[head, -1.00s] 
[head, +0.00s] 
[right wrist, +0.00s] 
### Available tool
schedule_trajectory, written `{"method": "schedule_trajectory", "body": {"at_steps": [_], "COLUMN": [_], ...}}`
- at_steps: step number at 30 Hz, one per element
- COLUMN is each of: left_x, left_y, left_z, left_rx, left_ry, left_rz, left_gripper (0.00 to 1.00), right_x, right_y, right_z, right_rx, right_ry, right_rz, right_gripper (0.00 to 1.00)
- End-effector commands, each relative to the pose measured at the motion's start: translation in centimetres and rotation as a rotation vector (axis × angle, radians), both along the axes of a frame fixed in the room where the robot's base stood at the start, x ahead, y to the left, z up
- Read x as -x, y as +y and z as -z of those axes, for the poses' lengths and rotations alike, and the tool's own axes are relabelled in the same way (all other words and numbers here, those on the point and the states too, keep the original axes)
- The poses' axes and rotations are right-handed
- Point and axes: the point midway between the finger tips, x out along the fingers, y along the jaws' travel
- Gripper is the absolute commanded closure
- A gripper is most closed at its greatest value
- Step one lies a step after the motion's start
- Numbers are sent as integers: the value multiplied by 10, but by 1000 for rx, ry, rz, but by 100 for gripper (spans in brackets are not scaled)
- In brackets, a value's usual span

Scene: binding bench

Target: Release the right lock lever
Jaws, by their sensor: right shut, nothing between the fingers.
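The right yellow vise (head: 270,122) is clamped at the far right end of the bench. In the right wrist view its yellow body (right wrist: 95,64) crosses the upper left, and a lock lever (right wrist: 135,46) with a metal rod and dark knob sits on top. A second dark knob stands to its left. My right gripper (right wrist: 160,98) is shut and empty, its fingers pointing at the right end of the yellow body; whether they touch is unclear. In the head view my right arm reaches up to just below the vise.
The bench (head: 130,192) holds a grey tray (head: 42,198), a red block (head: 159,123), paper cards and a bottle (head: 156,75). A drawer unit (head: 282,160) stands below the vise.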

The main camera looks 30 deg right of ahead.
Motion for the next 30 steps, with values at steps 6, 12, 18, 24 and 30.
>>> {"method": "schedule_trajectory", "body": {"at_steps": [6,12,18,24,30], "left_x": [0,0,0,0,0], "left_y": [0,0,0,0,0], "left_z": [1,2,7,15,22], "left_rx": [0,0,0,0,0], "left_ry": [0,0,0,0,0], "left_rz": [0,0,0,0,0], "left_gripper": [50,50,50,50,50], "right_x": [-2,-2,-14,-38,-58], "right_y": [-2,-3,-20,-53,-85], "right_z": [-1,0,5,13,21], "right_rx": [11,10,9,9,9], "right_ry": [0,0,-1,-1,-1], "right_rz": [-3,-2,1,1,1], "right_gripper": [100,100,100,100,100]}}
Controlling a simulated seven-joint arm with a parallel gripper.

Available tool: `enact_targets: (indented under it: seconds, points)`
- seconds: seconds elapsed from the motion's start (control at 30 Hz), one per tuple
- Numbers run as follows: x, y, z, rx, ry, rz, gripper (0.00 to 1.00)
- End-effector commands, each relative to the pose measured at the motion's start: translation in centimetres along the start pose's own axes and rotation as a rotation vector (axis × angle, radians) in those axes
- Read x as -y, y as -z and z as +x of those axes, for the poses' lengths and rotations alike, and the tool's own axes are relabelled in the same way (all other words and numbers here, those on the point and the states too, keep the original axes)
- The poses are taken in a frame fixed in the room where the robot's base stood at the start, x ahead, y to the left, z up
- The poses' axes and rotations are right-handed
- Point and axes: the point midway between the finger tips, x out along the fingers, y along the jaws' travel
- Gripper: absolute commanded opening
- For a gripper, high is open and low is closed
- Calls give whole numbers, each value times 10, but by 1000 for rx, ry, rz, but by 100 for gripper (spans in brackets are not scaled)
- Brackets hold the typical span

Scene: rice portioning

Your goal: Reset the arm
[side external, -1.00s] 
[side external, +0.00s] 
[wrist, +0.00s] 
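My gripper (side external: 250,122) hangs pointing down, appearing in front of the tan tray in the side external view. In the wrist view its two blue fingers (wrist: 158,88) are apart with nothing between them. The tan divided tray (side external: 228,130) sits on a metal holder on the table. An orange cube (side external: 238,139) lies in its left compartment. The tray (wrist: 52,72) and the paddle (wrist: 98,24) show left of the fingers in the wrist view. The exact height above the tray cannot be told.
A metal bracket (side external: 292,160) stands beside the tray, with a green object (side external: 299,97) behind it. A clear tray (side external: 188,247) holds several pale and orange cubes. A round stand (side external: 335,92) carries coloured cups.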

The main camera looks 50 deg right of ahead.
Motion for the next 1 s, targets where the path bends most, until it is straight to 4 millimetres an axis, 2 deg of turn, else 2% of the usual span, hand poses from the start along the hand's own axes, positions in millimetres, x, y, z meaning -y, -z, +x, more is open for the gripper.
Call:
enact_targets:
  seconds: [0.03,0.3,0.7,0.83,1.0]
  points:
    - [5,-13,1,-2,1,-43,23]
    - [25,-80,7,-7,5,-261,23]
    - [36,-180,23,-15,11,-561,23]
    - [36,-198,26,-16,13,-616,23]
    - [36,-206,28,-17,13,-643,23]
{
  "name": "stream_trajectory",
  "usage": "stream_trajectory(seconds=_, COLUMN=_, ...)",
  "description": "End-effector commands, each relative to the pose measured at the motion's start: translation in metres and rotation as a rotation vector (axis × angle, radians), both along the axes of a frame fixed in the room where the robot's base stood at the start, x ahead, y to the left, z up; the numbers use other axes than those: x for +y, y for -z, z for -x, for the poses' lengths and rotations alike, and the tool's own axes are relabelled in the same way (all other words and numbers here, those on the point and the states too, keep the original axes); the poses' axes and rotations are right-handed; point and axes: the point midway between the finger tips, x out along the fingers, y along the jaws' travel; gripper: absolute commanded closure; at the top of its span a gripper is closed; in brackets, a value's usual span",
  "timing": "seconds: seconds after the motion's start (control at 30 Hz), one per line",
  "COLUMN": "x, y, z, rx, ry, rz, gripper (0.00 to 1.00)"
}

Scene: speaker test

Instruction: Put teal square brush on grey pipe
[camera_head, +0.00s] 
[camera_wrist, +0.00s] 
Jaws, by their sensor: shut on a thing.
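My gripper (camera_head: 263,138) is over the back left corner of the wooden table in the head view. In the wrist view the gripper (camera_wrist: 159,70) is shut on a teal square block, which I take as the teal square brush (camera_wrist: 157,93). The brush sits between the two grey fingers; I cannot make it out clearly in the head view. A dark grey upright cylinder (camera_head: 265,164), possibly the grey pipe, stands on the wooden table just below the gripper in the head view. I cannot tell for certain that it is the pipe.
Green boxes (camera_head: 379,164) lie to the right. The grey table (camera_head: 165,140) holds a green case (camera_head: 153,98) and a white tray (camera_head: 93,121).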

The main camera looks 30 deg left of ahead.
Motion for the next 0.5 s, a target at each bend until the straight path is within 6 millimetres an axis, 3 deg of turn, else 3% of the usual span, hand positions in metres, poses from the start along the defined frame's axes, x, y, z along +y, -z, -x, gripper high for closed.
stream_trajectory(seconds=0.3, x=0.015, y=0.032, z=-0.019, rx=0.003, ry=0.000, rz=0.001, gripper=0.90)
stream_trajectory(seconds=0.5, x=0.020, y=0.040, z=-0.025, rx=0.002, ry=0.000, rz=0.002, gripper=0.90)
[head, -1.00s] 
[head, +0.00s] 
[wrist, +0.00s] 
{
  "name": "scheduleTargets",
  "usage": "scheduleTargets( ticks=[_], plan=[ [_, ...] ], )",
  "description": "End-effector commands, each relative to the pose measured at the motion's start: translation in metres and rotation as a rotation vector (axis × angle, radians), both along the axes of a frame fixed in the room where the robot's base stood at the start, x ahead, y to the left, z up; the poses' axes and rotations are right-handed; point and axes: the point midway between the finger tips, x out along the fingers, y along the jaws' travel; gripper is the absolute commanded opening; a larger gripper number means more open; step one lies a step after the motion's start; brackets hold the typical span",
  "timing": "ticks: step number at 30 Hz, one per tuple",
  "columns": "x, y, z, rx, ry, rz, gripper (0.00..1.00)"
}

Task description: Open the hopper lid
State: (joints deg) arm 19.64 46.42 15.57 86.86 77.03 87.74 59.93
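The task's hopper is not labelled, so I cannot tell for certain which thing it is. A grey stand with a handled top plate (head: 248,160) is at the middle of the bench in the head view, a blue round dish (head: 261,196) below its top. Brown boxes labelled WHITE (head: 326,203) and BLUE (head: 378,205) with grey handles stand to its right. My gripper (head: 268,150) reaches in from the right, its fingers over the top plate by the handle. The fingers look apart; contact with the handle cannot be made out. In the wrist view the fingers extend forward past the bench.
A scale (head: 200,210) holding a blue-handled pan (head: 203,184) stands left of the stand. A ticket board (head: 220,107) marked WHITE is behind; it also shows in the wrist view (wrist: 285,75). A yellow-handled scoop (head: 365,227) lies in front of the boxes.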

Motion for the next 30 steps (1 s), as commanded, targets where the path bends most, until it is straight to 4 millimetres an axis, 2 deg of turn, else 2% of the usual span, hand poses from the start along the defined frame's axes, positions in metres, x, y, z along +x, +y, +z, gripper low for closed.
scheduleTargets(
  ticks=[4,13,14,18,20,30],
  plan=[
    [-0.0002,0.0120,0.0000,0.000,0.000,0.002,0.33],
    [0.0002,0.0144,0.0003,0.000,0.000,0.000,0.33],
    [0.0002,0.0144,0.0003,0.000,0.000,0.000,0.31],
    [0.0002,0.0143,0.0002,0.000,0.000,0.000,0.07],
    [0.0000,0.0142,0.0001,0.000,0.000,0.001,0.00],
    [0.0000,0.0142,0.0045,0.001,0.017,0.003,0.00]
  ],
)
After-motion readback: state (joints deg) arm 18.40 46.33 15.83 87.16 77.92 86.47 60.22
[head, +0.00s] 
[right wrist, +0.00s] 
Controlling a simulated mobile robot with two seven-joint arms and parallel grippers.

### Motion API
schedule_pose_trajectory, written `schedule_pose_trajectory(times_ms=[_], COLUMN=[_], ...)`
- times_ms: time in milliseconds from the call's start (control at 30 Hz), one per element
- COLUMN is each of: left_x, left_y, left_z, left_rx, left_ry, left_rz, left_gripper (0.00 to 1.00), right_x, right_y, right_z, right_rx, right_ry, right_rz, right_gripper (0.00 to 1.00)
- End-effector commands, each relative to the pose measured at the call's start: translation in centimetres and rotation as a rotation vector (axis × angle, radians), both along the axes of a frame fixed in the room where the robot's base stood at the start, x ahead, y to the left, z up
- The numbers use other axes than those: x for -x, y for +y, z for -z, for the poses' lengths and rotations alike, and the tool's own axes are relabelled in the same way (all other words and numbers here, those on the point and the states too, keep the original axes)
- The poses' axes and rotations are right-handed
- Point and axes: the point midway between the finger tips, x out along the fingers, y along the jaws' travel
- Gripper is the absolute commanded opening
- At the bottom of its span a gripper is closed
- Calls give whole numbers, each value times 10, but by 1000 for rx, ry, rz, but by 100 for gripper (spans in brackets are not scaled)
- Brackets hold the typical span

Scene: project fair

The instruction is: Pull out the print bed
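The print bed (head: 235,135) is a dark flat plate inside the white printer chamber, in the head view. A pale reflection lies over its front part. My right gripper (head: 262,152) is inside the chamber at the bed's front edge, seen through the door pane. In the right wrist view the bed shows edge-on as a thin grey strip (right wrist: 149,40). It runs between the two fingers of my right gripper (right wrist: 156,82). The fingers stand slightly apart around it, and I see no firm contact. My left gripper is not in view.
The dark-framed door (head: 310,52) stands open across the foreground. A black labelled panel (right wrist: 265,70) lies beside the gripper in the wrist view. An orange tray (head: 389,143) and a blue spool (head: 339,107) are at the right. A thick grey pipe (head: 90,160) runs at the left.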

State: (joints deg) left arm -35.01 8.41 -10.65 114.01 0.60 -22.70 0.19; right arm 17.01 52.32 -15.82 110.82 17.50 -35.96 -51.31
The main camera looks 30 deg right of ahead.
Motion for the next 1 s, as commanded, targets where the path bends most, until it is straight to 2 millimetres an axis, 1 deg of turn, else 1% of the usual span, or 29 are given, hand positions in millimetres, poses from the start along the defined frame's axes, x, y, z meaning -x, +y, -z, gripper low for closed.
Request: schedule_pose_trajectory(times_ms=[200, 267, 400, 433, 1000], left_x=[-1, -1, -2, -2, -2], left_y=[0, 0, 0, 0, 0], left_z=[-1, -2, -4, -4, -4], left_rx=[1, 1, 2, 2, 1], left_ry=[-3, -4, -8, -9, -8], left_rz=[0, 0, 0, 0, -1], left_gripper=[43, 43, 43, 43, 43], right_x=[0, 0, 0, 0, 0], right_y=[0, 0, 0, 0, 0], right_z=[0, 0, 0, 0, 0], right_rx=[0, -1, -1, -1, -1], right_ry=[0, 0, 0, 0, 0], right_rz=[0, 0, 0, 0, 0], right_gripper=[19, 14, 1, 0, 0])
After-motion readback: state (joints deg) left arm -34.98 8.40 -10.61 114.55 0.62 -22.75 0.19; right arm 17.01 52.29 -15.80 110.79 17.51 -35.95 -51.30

__WORK TO COMPLETE__
Print the lines from the line with "- A gripper" to the line with "Motion for the next 30 steps, with" exactly, and print nothing else. Both of those lines are included.

__CORRECT OUTPUT__
- A gripper is most closed at its greatest value
- Step one lies a step after the motion's start
- Numbers are sent as integers: the value multiplied by 10, but by 1000 for rx, ry, rz, but by 100 for gripper (spans in brackets are not scaled)
- In brackets, a value's usual span

Scene: binding bench

Target: Release the right lock lever
Jaws, by their sensor: right shut, nothing between the fingers.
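The right yellow vise (head: 270,122) is clamped at the far right end of the bench. In the right wrist view its yellow body (right wrist: 95,64) crosses the upper left, and a lock lever (right wrist: 135,46) with a metal rod and dark knob sits on top. A second dark knob stands to its left. My right gripper (right wrist: 160,98) is shut and empty, its fingers pointing at the right end of the yellow body; whether they touch is unclear. In the head view my right arm reaches up to just below the vise.
The bench (head: 130,192) holds a grey tray (head: 42,198), a red block (head: 159,123), paper cards and a bottle (head: 156,75). A drawer unit (head: 282,160) stands below the vise.

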The main camera looks 30 deg right of ahead.
Motion for the next 30 steps, with values at steps 6, 12, 18, 24 and 30.

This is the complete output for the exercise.